For those who need to disappear but are unable to go through with suicide.
I have spent most of my recent years attempting to “stop being me”. I am here to share my findings in a hope to help some of you. I will preface this by saying that those who struggle with addiction probably would not be able to derive any aid from this, as a good amount of patience and will is required to follow through with this process. I do not recommend this to everyone, especially minors. If anyone would wish for it, I will provide my contact details so you can reach me and further inquire about and discuss all this.
My approach at first was to try to push out this self from my mind, hoping that it would be replaced with some kind of an autopilot mode. One of my greater psychotic episodes involved some kind of an entity trying to remove me from my body, as it wanted to possess it. During this process, I became more and more distant from the physical world, thinking that my body was now host to that supernatural entity. Looking back, I can see that there was no entity but I learnt two valuable tools required for my objective: belief and exhaustion.
This first approach was a failure. I was unable to get rid of my ego entirely in one go; there were too many external factors which were out of my control and pulled me back into reality. This stretching of my self was an undeniably painful experience. I began to reconsider my plan and decided to try a subtler and more methodical approach: I would “disassemble” my self piece by piece. That autopilot feature to help me move through life was already a part of my self, so I wanted to strip away everything else except for that and some other essentials.
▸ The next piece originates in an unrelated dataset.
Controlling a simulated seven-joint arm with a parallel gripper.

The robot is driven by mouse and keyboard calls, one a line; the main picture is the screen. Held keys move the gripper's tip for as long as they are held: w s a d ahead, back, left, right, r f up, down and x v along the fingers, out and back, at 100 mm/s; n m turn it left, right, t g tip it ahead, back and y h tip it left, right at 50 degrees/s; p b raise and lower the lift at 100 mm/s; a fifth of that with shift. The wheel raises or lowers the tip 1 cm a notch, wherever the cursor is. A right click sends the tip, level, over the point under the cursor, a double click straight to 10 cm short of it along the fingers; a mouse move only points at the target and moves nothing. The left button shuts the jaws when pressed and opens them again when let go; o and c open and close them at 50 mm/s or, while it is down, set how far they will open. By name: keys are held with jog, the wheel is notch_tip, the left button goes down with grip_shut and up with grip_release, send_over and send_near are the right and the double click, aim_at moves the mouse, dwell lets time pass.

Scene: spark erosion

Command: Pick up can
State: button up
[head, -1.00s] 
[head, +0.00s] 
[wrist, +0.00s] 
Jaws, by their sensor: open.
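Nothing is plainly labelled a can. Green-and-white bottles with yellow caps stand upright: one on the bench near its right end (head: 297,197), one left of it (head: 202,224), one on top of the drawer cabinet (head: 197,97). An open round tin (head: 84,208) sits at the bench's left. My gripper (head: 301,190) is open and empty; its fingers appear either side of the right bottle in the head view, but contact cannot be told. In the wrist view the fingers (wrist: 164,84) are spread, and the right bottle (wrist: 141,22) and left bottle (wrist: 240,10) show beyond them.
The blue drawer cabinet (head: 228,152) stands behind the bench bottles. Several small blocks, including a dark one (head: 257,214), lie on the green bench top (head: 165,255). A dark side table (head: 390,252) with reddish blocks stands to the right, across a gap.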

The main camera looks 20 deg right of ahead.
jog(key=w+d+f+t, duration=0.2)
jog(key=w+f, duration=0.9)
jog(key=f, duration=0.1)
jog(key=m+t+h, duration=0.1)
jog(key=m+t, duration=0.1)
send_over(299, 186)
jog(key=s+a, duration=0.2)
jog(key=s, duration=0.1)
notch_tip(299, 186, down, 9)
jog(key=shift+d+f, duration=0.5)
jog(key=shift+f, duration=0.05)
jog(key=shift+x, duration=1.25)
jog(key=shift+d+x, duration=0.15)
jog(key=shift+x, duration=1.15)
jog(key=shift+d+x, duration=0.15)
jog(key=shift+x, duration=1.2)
As I had now identified two tools I would need for this procedure, I began of thinking of ways how I could invoke them. Exhaustion numbs the body and mind enough to let you pass through the day without feeling as much as you do normally. One of the obvious ways of feeling exhaustion is to exercise. You can run, you can punch your mattress, you can jump, etc. I tried many of these and they were okay. However, I was sure that a more efficient method of exhaustion existed, which combined the exhaustion with the element of influencing your belief.
To influence your belief, submission and repetition are required. Start small to change harmless parts of your life.
“I can not eat peas.”
“I can not eat peas.”
“I can not eat peas.”
Write why you can’t eat peas. Draw how peas are bad for you. Start small with something as silly as this. Think of other small things in your life which you can change like this.
Once you are comfortable with small things, move on to bigger aspects of your life. These would be difficult. For example,
“I can not eat dinner on weekdays.”
“I sleep on the ground every third day.”
“I can not talk to anyone after sundown.”
These are things which you’ll have to identify on your own. Repeat this stuff to yourself as much as you can.
It is possible to combine this with the element of exhaustion. Repeat your mantras and accompany them with some form of dance (it doesn’t have to be an actual dance, just any movement you can manage). These rituals are for a greater good. Don’t be afraid of being caught. There are always opportunities to do them in secret. These exist for your salvation. Repeat it to yourself. Tire yourself out. Hammer it into your soul. If you need support in this process, you can talk to me.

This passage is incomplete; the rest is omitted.